[Robot task records]
····················
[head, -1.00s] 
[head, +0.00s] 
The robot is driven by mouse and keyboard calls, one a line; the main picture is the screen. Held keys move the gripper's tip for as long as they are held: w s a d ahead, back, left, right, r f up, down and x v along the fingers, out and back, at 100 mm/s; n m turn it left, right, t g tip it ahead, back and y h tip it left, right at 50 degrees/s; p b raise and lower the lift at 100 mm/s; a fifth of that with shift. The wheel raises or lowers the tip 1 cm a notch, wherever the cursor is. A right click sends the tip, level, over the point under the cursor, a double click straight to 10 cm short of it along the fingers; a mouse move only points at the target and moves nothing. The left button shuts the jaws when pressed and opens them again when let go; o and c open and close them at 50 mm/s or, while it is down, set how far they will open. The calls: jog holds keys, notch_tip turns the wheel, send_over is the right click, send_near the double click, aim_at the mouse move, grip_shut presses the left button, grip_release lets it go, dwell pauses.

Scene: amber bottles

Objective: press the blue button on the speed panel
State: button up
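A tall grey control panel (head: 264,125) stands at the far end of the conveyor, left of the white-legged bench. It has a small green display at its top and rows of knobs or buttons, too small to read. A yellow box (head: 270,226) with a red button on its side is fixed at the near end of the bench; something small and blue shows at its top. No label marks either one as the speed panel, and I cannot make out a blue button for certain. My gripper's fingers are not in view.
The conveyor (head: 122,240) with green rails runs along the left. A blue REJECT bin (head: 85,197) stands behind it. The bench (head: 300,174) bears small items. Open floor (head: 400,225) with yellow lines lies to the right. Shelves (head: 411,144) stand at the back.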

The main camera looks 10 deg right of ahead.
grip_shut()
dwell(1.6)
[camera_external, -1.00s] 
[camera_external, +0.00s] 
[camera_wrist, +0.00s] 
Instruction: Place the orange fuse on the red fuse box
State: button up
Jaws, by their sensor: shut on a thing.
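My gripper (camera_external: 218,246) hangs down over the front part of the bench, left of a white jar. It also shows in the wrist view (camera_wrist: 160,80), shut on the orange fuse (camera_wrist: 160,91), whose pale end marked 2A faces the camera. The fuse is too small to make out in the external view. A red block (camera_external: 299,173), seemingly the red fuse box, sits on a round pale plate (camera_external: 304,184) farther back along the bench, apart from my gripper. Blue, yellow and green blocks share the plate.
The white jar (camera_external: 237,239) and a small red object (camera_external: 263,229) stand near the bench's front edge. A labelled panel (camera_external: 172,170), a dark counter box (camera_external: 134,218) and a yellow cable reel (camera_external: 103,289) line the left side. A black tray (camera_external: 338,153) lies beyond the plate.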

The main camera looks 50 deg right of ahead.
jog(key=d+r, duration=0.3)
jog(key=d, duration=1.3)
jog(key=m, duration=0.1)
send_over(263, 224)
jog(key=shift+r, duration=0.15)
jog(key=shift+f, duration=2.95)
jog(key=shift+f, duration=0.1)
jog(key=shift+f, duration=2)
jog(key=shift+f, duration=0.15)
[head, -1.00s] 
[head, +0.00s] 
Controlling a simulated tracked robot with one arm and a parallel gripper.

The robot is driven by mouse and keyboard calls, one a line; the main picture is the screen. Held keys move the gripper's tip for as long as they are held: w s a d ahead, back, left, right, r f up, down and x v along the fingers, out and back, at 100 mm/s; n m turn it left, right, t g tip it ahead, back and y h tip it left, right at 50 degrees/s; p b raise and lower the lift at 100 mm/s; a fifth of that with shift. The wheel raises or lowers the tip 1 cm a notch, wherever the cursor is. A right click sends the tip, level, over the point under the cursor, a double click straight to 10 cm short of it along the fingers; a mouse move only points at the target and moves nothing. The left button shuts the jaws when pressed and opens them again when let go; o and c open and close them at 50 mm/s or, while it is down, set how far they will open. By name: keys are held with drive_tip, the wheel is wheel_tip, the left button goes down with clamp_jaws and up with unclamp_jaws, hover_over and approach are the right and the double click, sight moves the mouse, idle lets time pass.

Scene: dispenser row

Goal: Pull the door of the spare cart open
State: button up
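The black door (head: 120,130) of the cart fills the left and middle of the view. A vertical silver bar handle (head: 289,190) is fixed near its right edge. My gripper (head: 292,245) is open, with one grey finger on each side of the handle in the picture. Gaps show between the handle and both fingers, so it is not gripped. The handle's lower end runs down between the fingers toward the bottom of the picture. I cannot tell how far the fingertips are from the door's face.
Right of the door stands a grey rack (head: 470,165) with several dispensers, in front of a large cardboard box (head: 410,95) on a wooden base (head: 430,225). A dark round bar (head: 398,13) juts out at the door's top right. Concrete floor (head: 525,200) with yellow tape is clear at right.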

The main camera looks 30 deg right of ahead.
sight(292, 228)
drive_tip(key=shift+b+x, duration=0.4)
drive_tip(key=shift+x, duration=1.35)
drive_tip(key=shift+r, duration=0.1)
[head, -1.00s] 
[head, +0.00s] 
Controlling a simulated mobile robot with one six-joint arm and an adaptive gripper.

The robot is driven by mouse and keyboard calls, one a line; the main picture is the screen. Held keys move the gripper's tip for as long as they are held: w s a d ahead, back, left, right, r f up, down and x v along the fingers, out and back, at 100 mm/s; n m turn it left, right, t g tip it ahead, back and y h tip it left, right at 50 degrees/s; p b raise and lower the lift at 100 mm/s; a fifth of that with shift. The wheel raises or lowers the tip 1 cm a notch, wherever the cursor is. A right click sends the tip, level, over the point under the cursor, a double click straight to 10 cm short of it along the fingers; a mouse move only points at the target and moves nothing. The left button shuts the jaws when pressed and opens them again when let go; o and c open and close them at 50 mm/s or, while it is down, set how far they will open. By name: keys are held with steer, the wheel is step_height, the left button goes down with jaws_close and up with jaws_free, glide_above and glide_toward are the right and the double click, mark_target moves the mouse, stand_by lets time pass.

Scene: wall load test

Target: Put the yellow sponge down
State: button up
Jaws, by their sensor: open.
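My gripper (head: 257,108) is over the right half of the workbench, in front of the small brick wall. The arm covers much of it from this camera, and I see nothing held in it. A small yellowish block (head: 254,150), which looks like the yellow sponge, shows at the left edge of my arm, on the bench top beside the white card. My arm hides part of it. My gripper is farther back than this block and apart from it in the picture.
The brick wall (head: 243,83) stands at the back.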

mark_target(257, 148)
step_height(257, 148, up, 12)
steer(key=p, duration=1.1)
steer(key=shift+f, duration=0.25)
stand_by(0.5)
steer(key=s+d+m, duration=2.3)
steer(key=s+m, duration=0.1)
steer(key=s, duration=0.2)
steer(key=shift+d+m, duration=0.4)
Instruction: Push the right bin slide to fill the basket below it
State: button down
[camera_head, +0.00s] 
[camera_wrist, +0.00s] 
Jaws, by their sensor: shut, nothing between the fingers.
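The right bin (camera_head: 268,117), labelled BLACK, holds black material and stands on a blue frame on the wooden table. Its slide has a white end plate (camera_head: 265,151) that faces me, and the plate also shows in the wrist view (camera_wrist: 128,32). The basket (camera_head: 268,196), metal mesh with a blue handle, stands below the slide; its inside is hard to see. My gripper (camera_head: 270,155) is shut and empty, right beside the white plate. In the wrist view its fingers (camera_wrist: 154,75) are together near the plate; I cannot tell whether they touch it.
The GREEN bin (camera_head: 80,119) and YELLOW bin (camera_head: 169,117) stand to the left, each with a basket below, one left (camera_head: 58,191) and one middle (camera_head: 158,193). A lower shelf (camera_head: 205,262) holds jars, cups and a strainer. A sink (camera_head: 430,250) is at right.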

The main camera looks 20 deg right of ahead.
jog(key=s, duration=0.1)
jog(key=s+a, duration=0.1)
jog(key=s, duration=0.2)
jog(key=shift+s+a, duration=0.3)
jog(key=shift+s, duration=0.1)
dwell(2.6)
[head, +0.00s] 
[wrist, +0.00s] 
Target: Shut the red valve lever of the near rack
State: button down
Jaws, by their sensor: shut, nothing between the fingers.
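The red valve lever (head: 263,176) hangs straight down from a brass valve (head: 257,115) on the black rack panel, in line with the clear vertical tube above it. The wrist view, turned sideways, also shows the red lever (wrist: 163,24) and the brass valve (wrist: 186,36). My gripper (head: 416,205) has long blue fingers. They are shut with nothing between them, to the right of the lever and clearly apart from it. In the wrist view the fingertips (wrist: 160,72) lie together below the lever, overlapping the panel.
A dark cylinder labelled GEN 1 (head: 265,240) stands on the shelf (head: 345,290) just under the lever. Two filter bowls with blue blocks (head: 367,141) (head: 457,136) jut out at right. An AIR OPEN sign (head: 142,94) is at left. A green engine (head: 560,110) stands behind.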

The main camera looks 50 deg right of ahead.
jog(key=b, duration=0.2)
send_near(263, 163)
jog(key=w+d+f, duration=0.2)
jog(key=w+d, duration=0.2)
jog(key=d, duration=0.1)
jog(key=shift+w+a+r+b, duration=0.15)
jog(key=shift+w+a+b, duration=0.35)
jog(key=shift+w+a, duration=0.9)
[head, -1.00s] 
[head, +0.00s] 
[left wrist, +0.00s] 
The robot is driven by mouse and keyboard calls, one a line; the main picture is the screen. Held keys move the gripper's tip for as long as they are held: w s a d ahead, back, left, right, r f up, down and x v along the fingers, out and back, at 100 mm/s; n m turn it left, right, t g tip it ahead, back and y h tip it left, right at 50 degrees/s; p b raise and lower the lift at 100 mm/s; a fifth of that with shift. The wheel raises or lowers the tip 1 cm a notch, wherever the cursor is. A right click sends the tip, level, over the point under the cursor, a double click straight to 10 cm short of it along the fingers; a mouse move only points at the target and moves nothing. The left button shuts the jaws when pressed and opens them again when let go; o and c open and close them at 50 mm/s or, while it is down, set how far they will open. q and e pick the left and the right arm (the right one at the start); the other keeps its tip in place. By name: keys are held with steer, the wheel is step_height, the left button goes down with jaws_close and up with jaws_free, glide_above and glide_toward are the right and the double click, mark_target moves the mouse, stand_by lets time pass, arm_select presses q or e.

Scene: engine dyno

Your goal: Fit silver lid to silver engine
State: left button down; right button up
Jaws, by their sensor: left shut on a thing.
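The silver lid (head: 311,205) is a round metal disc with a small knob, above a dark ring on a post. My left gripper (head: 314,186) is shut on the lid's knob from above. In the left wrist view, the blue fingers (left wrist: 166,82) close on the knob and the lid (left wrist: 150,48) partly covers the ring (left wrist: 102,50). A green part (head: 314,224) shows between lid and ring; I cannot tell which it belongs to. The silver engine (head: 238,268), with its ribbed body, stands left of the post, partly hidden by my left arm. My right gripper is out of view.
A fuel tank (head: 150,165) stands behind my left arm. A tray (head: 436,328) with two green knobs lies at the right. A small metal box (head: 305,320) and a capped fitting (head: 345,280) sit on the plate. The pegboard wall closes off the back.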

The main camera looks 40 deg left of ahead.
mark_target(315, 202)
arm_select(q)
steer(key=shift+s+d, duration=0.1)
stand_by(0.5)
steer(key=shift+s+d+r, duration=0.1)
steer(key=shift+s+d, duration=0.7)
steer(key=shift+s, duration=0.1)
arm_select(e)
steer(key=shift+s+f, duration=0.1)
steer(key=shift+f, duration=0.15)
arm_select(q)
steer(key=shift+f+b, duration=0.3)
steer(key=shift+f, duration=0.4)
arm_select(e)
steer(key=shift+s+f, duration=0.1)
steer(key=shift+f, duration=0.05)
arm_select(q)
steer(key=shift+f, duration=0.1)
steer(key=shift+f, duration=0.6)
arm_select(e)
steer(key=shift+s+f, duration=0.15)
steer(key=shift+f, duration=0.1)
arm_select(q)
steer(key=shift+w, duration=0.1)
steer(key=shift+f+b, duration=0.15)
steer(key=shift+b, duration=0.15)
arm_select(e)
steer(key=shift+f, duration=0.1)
····················
(Exercise goal): Write out a verbatim copy of the data, beginning with its first line and ending with the line that contains "Objective: press the".

(Answer to this task):
[head, -1.00s] 
[head, +0.00s] 
The robot is driven by mouse and keyboard calls, one a line; the main picture is the screen. Held keys move the gripper's tip for as long as they are held: w s a d ahead, back, left, right, r f up, down and x v along the fingers, out and back, at 100 mm/s; n m turn it left, right, t g tip it ahead, back and y h tip it left, right at 50 degrees/s; p b raise and lower the lift at 100 mm/s; a fifth of that with shift. The wheel raises or lowers the tip 1 cm a notch, wherever the cursor is. A right click sends the tip, level, over the point under the cursor, a double click straight to 10 cm short of it along the fingers; a mouse move only points at the target and moves nothing. The left button shuts the jaws when pressed and opens them again when let go; o and c open and close them at 50 mm/s or, while it is down, set how far they will open. The calls: jog holds keys, notch_tip turns the wheel, send_over is the right click, send_near the double click, aim_at the mouse move, grip_shut presses the left button, grip_release lets it go, dwell pauses.

Scene: amber bottles

Objective: press the blue button on the speed panel

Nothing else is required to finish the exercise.